Jika orang-orang pada umumnya berdesakan untuk sungkeman di sofa rumah, Rahmat dan Dinda justru sungkem di atas tanah beralaskan rerumputan makam. Sementara yang lain menangis terharu di pangkuan orang tua mereka, dua sahabat ini malah curhat panjang lebar di depan nisan.
“Bu, Pak, kalau kalian ada di sini pasti seru, ya? Tahun ini aku lulus, loh, Pak. Tapi ya gimana, nggak ada yang nungguin aku wisuda nanti,” kata Rahmat dengan tawa getir. Dinda pun tak mau kalah, “Bu, aku akhirnya bisa masak opor ayam tanpa gosong! Kangen ya, Bu, kalau ada Ibu pasti aku dimarahi karena dapur berantakan.”

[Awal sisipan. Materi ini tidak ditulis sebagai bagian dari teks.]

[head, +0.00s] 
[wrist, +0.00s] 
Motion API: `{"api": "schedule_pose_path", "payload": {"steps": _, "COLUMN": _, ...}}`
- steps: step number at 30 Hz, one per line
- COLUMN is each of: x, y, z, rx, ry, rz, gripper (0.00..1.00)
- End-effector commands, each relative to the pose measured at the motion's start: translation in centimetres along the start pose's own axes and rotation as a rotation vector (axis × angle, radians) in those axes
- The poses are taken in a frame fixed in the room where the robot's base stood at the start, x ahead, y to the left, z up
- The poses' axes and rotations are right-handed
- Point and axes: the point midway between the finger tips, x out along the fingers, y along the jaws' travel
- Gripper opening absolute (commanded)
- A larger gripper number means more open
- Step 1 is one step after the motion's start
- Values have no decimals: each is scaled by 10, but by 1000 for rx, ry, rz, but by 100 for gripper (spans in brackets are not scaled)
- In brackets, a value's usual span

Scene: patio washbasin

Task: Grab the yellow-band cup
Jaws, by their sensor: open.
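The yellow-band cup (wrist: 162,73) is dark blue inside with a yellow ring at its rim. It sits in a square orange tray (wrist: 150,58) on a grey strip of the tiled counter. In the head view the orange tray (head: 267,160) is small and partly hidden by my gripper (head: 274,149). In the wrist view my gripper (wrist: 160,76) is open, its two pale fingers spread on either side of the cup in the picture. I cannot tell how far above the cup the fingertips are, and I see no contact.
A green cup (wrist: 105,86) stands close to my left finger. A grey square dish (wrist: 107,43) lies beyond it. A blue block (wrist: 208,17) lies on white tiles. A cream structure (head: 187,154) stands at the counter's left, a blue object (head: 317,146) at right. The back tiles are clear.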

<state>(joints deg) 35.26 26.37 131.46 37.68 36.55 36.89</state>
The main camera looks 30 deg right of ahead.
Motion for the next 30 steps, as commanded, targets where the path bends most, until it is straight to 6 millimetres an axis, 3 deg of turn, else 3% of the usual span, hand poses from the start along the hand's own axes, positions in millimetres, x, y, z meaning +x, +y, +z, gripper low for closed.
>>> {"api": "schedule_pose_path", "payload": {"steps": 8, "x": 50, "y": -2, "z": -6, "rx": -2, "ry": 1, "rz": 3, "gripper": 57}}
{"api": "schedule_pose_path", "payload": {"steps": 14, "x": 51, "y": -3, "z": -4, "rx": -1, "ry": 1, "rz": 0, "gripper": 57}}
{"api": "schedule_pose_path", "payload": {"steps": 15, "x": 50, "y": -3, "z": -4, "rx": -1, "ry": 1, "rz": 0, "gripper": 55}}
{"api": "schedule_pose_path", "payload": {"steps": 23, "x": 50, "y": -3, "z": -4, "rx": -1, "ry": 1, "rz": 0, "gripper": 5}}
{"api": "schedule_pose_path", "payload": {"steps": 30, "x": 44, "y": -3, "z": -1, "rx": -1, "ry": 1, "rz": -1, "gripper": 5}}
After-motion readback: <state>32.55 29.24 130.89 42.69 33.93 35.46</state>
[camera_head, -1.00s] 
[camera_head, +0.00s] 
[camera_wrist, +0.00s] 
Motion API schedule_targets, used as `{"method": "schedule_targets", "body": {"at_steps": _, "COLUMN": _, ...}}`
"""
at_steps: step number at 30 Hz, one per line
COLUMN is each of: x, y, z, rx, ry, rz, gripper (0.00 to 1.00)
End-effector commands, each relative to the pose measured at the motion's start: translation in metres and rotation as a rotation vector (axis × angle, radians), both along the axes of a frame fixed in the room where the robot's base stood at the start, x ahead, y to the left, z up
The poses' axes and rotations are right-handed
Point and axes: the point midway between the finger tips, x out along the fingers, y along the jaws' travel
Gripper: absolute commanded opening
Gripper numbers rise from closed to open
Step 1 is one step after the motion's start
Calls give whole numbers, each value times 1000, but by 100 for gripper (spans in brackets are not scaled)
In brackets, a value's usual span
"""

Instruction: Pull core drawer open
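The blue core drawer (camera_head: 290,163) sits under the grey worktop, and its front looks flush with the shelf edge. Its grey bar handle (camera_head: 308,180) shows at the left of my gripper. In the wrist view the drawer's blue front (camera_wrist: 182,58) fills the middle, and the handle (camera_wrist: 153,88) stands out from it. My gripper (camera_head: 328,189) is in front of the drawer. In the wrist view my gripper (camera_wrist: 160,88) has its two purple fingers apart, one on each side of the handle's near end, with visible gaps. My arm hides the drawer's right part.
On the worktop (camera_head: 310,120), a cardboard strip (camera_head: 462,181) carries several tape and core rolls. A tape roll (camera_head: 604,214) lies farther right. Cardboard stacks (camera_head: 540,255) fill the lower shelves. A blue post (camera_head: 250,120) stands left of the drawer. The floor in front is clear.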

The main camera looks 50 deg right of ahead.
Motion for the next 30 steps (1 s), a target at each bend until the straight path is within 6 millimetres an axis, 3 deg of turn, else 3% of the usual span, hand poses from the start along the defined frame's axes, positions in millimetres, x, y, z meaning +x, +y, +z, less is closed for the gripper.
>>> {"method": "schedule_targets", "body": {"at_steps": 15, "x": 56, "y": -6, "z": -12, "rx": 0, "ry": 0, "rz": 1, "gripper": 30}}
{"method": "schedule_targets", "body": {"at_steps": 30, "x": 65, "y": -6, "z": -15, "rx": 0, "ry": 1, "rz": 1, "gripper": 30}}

Namun, di tengah kesedihan, Rahmat dan Dinda menemukan makna baru dalam lebaran. “Saya akhirnya sadar, meskipun bapak nggak ada secara fisik, kasih sayangnya tetap ada. Saya bisa merasakan beliau dalam setiap sudut rumah, dalam doa-doa yang saya panjatkan untuknya, dan dalam cerita-cerita yang masih sering diceritakan oleh keluarga,” kata Rahmat.
Dinda menambahkan, “Begitu juga dengan ibu. Kehangatan yang beliau tinggalkan tak akan pernah hilang. Saya bisa merasakan beliau dalam setiap momen lebaran, dalam masakan yang dulu sering beliau buat, dan dalam kenangan yang terus hidup di hati saya.”
Lebaran tanpa ayah atau ibu memang terasa berbeda. Ada rindu yang tak bisa terucap, ada harapan agar waktu bisa diputar kembali. Tapi seperti yang Rahmat dan Dinda pelajari, meskipun kehilangan terasa menyakitkan, kenangan dan cinta mereka akan selalu ada, menemani setiap langkah mereka.
“Tahun ini memang sepi, tapi saya percaya, bapak tetap melihat saya dari jauh. Dan di setiap doa yang saya panjatkan, saya berharap beliau bahagia di sana,” ucap Rahmat.
Dinda tersenyum kecil. “Begitu pula dengan ibu. Saya yakin beliau juga bahagia melihat saya tetap kuat dan berusaha menjalani semuanya dengan baik.”